== Exercise instructions ==
Give only the number of lines where "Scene" occurs.

== Provided material ==
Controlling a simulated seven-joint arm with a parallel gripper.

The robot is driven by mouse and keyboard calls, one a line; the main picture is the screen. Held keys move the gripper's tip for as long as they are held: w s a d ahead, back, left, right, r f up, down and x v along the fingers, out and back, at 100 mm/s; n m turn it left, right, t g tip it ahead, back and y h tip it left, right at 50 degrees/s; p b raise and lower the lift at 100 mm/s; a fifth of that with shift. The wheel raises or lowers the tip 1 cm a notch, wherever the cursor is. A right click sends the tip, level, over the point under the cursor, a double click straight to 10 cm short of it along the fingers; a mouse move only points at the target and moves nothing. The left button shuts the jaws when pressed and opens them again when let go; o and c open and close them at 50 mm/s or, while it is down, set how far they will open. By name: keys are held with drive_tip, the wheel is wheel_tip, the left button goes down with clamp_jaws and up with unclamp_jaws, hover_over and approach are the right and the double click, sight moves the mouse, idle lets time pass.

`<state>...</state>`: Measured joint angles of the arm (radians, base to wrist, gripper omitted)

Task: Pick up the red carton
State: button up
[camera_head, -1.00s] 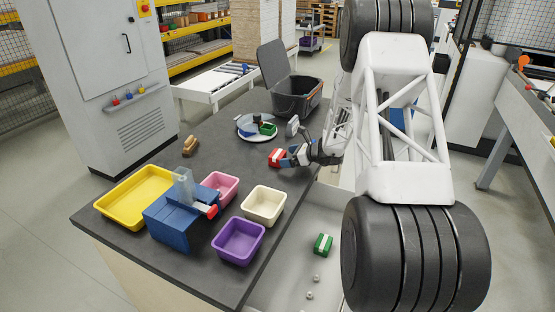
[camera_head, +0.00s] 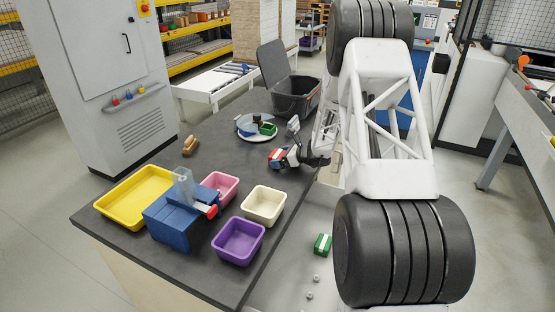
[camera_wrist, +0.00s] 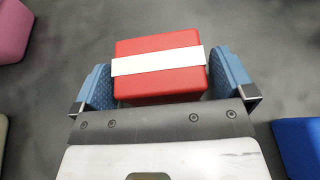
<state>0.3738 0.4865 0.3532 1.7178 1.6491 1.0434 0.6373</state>
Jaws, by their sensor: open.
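The red carton (camera_wrist: 160,84) has a white band across its top. In the wrist view it lies on the dark table between the two blue fingers of my gripper (camera_wrist: 164,82). A finger stands on each side of it, with a narrow gap visible at the right; at the left I cannot tell whether the finger touches it. In the head view the red carton (camera_head: 276,158) sits near the table's right edge, with my gripper (camera_head: 281,158) at it, partly hiding it. The fingers are open.
A white plate (camera_head: 243,133) with blue and green things lies just behind. A dark lidded bin (camera_head: 297,104) stands further back. Cream (camera_head: 264,203), purple (camera_head: 238,241), pink (camera_head: 221,187) and yellow (camera_head: 125,196) trays and a blue device (camera_head: 180,222) stand in front.

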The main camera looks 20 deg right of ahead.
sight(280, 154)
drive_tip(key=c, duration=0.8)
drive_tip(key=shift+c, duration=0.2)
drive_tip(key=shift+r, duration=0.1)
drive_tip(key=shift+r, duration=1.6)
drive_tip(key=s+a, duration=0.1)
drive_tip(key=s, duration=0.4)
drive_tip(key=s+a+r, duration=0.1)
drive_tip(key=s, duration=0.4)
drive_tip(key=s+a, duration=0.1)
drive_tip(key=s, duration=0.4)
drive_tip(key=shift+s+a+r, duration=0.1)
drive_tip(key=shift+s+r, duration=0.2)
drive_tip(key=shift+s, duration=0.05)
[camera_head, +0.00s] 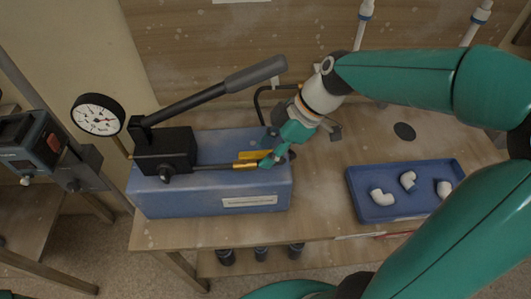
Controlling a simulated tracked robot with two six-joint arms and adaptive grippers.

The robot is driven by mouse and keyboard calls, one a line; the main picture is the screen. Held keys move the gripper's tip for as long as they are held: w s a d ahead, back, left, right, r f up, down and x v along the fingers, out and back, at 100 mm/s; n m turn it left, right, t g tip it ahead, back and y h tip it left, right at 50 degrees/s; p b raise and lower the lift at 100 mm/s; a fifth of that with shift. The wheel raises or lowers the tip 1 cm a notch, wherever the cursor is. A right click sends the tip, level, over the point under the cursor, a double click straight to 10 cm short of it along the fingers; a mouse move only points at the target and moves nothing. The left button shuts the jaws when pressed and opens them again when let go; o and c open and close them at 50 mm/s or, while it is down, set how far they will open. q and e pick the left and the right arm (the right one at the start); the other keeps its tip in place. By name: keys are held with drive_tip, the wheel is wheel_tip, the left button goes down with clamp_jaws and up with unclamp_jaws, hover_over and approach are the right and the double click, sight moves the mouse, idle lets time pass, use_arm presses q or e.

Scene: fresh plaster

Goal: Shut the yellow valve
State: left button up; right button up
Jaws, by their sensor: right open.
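The yellow valve (250,155) sits on the short metal pipe at the right side of the black pump block, above the blue tank. Its yellow lever appears to lie roughly along the pipe, just above the brass-coloured body. My right gripper (268,151) comes in from the right, and its teal fingers are open close around the right end of the valve. I cannot tell whether a finger touches the lever. The fingers partly hide the right end of the valve and pipe. My left gripper is not in view.
The blue tank (160,199) carries the black pump block (163,149), a long grey-handled lever (255,74) and a pressure gauge (97,114). A blue tray (400,209) with white pipe elbows lies at the right of the wooden bench. Bench between tank and tray is clear.

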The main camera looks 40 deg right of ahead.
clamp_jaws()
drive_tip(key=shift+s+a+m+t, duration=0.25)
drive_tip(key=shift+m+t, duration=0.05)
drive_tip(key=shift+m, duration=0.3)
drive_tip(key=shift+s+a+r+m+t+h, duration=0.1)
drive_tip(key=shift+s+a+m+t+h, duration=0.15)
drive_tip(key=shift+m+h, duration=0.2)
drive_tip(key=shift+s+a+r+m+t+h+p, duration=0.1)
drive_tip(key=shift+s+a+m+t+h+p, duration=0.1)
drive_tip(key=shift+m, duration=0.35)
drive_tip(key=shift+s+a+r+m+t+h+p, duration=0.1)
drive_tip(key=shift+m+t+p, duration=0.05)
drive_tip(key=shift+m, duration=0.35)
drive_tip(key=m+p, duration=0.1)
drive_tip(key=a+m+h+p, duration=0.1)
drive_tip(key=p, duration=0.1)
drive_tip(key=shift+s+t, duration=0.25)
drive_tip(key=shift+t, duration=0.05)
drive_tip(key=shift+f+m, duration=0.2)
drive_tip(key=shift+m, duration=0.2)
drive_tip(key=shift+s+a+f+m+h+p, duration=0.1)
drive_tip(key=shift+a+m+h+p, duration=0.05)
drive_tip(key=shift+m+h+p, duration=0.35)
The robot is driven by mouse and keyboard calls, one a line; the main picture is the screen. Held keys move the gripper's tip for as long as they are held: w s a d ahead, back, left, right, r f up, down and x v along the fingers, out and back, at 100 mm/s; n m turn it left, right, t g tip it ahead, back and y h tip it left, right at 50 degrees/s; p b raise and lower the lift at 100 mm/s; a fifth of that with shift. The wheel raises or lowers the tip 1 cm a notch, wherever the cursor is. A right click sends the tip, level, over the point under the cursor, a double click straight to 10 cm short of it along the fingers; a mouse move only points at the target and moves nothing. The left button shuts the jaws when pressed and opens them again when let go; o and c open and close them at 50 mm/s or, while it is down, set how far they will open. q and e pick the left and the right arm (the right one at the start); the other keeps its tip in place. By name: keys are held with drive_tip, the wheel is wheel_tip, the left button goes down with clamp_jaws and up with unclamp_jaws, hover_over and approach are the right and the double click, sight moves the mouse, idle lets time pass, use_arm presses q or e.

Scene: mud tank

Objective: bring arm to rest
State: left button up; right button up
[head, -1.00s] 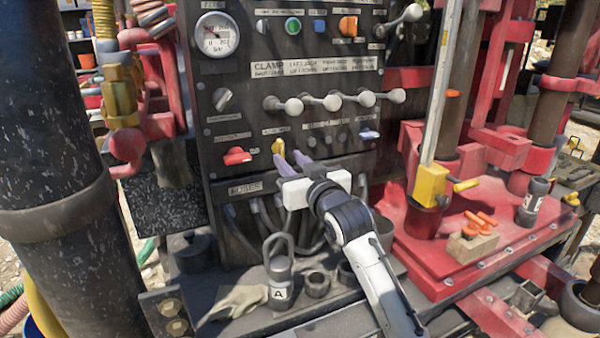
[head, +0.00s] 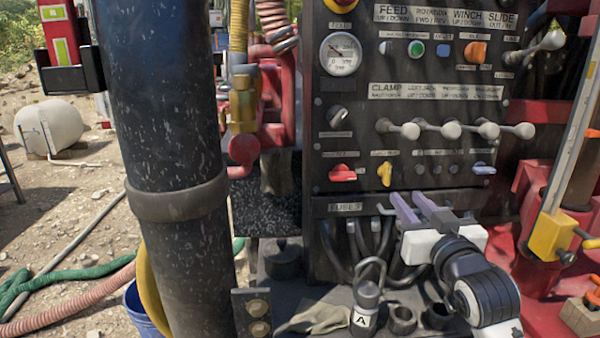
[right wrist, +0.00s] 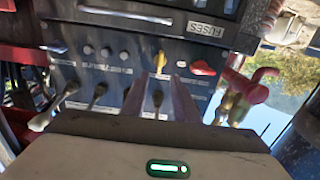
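My right gripper (head: 415,208) has two pale purple fingers on a white body and stands in front of the lower part of the dark control panel (head: 330,105). The fingers are apart with nothing between them. A yellow knob (head: 385,173) on the panel is up and to the left of the fingertips, clear of them. In the right wrist view the fingers (right wrist: 172,85) point at the panel, with the yellow knob (right wrist: 159,62) beyond the tips. My left gripper is not in view.
A red knob (head: 342,173) and several levers with round white ends (head: 452,130) stick out of the panel. A thick dark pipe (head: 172,130) stands at left; a yellow block (head: 550,238) is at right.

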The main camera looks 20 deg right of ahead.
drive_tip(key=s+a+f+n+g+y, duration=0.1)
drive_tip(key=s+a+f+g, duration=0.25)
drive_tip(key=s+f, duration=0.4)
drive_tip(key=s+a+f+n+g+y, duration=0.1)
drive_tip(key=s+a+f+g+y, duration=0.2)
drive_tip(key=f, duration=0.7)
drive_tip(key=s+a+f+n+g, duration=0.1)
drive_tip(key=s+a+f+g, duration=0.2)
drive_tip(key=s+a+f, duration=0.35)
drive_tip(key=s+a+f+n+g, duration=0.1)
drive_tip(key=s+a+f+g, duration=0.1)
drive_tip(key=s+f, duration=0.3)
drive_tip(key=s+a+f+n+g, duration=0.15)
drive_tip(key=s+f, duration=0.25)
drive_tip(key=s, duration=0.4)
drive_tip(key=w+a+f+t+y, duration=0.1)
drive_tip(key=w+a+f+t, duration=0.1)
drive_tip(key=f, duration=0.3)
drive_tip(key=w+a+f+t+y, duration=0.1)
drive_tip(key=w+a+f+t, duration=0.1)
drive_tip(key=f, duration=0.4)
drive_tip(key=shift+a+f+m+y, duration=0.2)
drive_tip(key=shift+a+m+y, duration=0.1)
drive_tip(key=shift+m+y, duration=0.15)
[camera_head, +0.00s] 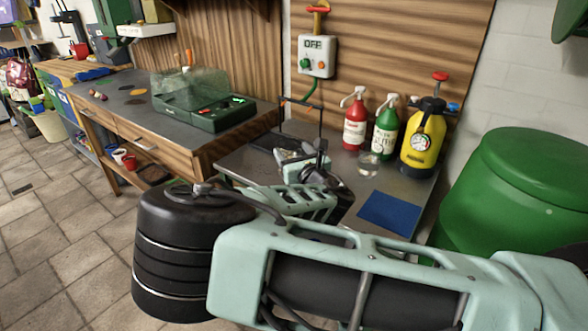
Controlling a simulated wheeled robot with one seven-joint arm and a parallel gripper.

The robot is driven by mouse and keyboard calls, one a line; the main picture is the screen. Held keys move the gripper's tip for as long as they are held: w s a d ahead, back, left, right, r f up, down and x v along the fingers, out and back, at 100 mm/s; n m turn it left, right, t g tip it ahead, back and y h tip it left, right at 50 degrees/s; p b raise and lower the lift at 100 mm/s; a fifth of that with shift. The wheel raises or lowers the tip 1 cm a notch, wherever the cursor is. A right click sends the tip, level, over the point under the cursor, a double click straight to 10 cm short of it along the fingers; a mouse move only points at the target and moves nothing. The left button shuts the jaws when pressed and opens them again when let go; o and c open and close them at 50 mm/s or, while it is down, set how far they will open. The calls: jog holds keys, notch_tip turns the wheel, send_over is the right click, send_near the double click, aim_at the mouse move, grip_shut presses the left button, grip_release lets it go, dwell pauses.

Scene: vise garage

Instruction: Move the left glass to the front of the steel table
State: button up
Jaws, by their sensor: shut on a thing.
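One clear glass (368,164) stands upright on the steel table (400,190), in front of the red and green bottles. My gripper (326,177) is over the table to the left of this glass, apart from it. My gripper is shut on a thing, by its place the left glass. My wrist and fingers hide most of it, so its outline and whether it touches the table cannot be made out.
A blue mat (389,211) lies at the table's front right. A red bottle (355,122), a green bottle (386,128) and a yellow sprayer (424,140) stand at the back. A wooden workbench (225,145) adjoins at left; a green barrel (520,200) stands right.

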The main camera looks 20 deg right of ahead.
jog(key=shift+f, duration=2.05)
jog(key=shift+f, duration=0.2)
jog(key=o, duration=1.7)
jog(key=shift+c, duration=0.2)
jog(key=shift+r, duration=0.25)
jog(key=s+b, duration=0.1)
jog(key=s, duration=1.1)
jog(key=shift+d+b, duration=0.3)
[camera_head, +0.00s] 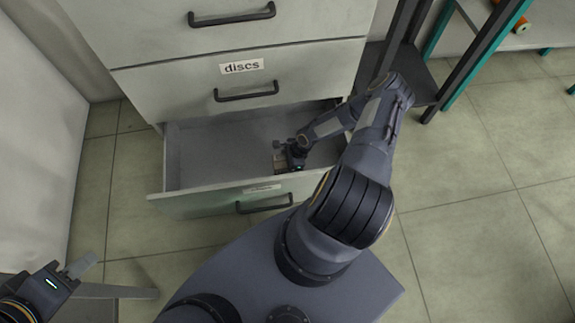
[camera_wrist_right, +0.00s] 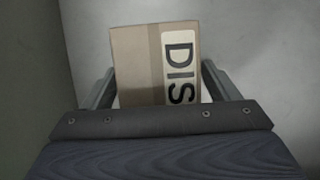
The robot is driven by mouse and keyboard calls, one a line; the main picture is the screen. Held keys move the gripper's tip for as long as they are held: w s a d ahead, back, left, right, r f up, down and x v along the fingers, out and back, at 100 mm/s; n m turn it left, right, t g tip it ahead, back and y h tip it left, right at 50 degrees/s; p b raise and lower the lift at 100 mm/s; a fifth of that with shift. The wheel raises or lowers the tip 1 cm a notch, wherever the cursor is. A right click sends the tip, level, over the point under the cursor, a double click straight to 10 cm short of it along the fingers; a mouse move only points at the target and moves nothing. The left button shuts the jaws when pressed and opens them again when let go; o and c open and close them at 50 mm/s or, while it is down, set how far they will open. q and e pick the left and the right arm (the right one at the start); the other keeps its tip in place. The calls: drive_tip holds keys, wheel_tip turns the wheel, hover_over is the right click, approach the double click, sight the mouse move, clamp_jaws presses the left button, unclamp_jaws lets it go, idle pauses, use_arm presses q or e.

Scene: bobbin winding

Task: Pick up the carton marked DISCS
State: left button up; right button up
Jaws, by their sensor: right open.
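The carton (camera_wrist_right: 137,68) is a small brown box with a white label whose visible letters read "DIS". It lies in the open bottom drawer (camera_head: 215,150). In the head view only a small part of the carton (camera_head: 280,162) shows beside my right gripper. My right gripper (camera_wrist_right: 158,88) is open, with one finger on each side of the carton; I cannot tell whether they touch it. The near part of the carton is hidden by the gripper body. My left gripper (camera_head: 82,264) is at the lower left, away from the drawers; its jaw state is unclear.
The cabinet (camera_head: 160,80) has closed drawers above, one labelled "discs" (camera_head: 242,66). The open drawer's front panel (camera_head: 200,204) and side walls surround my right gripper. A dark rack with teal legs (camera_head: 468,60) stands at the right. The tiled floor (camera_head: 480,190) is clear.

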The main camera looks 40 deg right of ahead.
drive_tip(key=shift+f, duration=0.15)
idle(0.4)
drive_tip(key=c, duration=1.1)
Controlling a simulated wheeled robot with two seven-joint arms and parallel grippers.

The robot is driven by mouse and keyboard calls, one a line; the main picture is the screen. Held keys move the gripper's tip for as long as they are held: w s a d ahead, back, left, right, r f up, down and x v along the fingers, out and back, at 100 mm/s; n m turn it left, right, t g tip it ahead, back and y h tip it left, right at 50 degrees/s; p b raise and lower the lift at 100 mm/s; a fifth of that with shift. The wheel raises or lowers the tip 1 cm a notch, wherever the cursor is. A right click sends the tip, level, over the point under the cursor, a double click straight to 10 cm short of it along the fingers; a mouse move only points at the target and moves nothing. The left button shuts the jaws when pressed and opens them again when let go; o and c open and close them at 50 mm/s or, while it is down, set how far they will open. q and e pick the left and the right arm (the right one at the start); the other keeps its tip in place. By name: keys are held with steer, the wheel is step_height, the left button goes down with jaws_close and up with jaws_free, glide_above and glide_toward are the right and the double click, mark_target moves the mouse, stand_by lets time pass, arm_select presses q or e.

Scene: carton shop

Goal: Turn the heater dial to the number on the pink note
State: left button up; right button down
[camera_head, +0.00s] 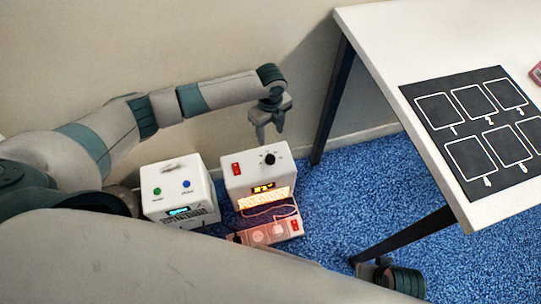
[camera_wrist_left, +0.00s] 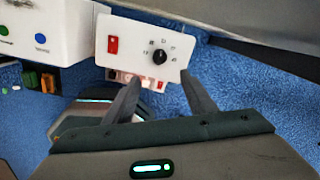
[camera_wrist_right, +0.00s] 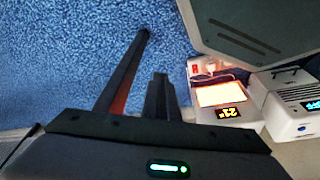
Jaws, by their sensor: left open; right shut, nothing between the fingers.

== Answer ==
5